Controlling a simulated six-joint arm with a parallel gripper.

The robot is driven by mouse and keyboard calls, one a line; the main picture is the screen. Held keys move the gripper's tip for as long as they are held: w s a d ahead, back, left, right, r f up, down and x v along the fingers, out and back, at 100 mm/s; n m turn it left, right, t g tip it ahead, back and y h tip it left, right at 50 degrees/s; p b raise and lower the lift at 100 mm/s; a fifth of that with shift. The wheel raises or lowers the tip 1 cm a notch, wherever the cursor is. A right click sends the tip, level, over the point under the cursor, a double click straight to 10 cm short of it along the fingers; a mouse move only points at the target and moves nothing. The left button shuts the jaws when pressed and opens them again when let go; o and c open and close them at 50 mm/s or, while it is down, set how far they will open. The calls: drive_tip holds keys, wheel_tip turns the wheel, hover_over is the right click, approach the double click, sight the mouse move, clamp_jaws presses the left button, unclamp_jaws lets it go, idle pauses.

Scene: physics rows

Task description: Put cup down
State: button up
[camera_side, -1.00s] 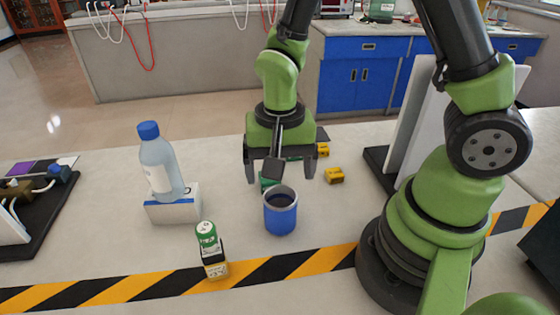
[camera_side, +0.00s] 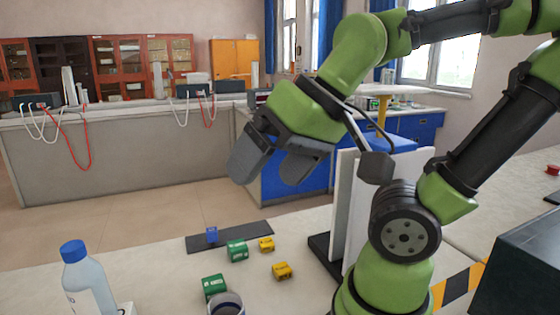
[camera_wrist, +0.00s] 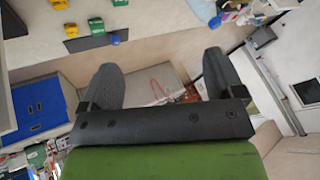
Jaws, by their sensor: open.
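The cup (camera_side: 228,306) is at the bottom edge of the side view. Only its light rim and dark inside show; the rest is cut off by the frame. My gripper (camera_side: 268,172) is well above the table and apart from the cup. Its two dark fingers are spread with nothing between them. The wrist view also shows the gripper (camera_wrist: 160,62) open and empty. I cannot make out the cup in the wrist view.
Green blocks (camera_side: 237,250) and yellow blocks (camera_side: 282,271) lie behind the cup. A small blue block (camera_side: 211,235) is on a dark strip (camera_side: 258,229). A bottle (camera_side: 88,285) stands at left. A white panel (camera_side: 345,200) stands upright near my arm.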

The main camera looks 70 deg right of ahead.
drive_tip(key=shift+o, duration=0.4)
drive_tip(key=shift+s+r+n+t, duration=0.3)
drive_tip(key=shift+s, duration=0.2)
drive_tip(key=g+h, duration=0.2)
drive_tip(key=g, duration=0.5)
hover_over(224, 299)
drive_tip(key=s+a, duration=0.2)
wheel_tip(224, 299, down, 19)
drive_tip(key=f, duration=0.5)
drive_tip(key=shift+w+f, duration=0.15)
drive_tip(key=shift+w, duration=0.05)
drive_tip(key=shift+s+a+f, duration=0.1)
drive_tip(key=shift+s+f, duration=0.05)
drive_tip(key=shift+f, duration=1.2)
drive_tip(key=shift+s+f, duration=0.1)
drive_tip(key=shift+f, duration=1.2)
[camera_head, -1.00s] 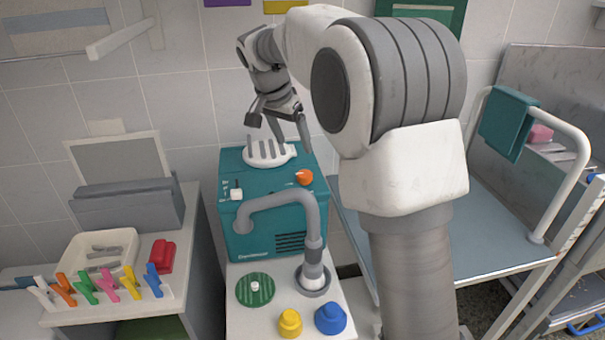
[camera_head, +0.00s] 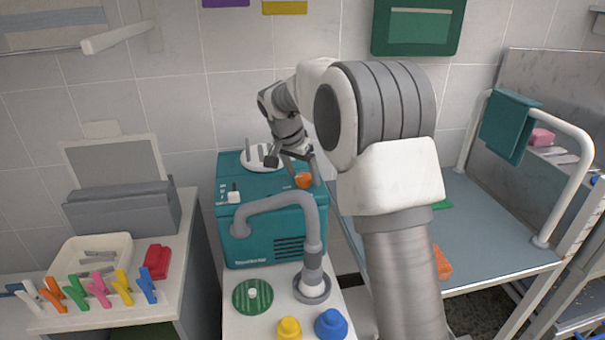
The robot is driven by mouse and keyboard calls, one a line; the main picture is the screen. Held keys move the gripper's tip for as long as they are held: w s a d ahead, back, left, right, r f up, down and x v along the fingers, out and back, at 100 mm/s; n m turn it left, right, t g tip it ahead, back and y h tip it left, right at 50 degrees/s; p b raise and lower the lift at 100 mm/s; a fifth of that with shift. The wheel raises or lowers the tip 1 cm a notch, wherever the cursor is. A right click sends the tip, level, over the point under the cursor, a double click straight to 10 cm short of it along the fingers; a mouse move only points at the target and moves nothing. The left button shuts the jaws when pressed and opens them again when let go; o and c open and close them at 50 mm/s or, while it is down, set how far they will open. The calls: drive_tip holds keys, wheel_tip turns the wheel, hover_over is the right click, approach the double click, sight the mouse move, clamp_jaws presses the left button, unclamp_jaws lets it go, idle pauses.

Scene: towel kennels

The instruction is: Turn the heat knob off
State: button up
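The heat knob appears to be the orange round knob (camera_head: 304,181) on the top right of the teal dryer unit (camera_head: 250,222). My gripper (camera_head: 298,172) is just above the knob, with its fingers pointing down around or beside it. The fingers look apart, but I cannot tell whether they touch the knob. The knob's upper part is partly hidden by the fingers, and its setting cannot be read.
A white slotted vent (camera_head: 262,157) and a white slider (camera_head: 234,195) are on the unit's top. A grey hose (camera_head: 285,199) arches across its front. Yellow (camera_head: 289,328) and blue (camera_head: 331,323) caps stand in front. A blue-grey table (camera_head: 480,235) lies to the right.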

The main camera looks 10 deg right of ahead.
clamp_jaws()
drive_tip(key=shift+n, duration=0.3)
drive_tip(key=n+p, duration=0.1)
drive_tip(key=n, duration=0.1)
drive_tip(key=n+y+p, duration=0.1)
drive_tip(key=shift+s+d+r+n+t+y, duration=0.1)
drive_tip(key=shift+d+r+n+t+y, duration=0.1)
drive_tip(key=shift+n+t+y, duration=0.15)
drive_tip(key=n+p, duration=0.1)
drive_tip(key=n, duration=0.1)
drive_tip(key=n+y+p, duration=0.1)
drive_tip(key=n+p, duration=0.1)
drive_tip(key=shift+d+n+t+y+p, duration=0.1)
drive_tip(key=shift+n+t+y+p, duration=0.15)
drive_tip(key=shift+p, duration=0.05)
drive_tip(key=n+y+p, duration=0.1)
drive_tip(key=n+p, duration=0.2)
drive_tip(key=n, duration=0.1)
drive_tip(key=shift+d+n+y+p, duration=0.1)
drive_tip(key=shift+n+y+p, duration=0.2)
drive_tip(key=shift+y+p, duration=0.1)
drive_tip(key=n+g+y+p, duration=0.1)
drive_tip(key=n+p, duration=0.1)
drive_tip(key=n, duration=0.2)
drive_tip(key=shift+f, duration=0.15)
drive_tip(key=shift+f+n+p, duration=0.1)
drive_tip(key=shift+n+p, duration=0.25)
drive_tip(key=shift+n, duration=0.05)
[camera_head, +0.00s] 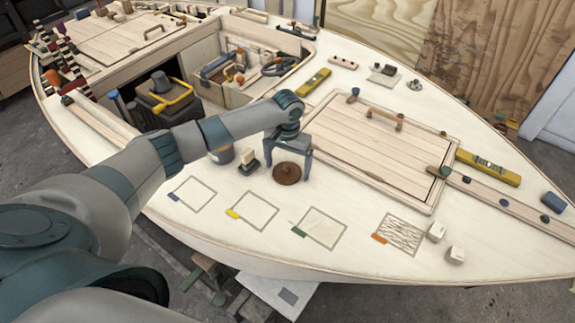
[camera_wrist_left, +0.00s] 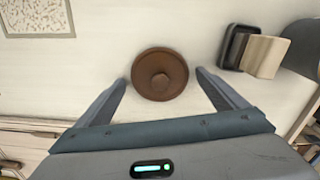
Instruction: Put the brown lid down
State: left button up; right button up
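In the left wrist view the lid (camera_wrist_left: 159,74) is between the fingertips, with a visible gap to each finger (camera_wrist_left: 161,80). The left gripper is open and holds nothing. My right gripper is in neither view.
A small sanding-block-like piece (camera_head: 249,163) and a grey pot (camera_head: 222,155) stand left of the lid. Outlined rectangles with coloured tabs, such as the green one (camera_head: 320,228), lie in front. A plank hatch (camera_head: 365,150) is at right, yellow levels beyond.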

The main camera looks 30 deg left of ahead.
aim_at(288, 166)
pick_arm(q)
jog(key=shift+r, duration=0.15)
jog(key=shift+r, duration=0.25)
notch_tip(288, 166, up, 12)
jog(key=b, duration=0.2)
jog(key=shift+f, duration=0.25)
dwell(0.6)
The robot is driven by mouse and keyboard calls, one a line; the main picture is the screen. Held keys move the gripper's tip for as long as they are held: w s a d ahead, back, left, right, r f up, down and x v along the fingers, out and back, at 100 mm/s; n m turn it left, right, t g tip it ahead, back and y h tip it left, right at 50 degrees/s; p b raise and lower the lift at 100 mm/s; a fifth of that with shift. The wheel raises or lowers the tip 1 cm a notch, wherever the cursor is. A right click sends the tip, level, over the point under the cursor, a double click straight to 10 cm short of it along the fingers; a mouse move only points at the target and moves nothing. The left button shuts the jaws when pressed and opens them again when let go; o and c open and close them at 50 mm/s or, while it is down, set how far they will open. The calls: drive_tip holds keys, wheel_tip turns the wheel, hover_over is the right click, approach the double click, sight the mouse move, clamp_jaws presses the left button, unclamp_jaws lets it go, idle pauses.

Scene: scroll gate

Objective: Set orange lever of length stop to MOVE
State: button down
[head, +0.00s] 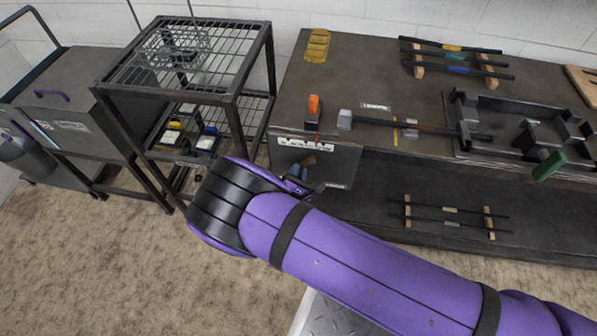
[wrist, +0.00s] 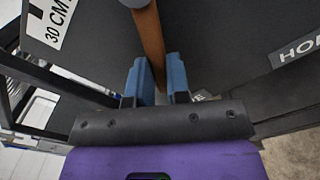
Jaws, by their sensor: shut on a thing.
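The orange lever (wrist: 149,38) shows in the wrist view as an orange-brown bar running down from the top edge. My gripper (wrist: 158,82) has its two blue fingers on either side of the bar and is shut on it. The bar's lower end is hidden behind the gripper body. A HOLD label (wrist: 297,49), cut off by the frame, lies on the dark panel to the right. A mostly hidden label ending in E (wrist: 201,97) shows just right of the fingers. In the head view my gripper (head: 304,164) is at the bench's front panel, largely hidden behind my wrist.
A white 30 CM label (wrist: 58,20) is on the panel at left. On the bench stand an orange-topped block (head: 314,106), a rod (head: 385,123) and a dark fixture (head: 525,125) with a green handle (head: 549,165). A wire rack (head: 190,60) stands left of the bench. Floor in front is open.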

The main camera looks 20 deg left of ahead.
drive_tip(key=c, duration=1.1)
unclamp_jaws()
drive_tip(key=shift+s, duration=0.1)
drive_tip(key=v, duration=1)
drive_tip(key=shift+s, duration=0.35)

◆ ◆ ◆

▸ **The request**
Using the records above, find and show each line with the string "Scene".

▸ **Solution to this problem**
Scene: physics rows
Scene: towel kennels
Scene: scroll gate

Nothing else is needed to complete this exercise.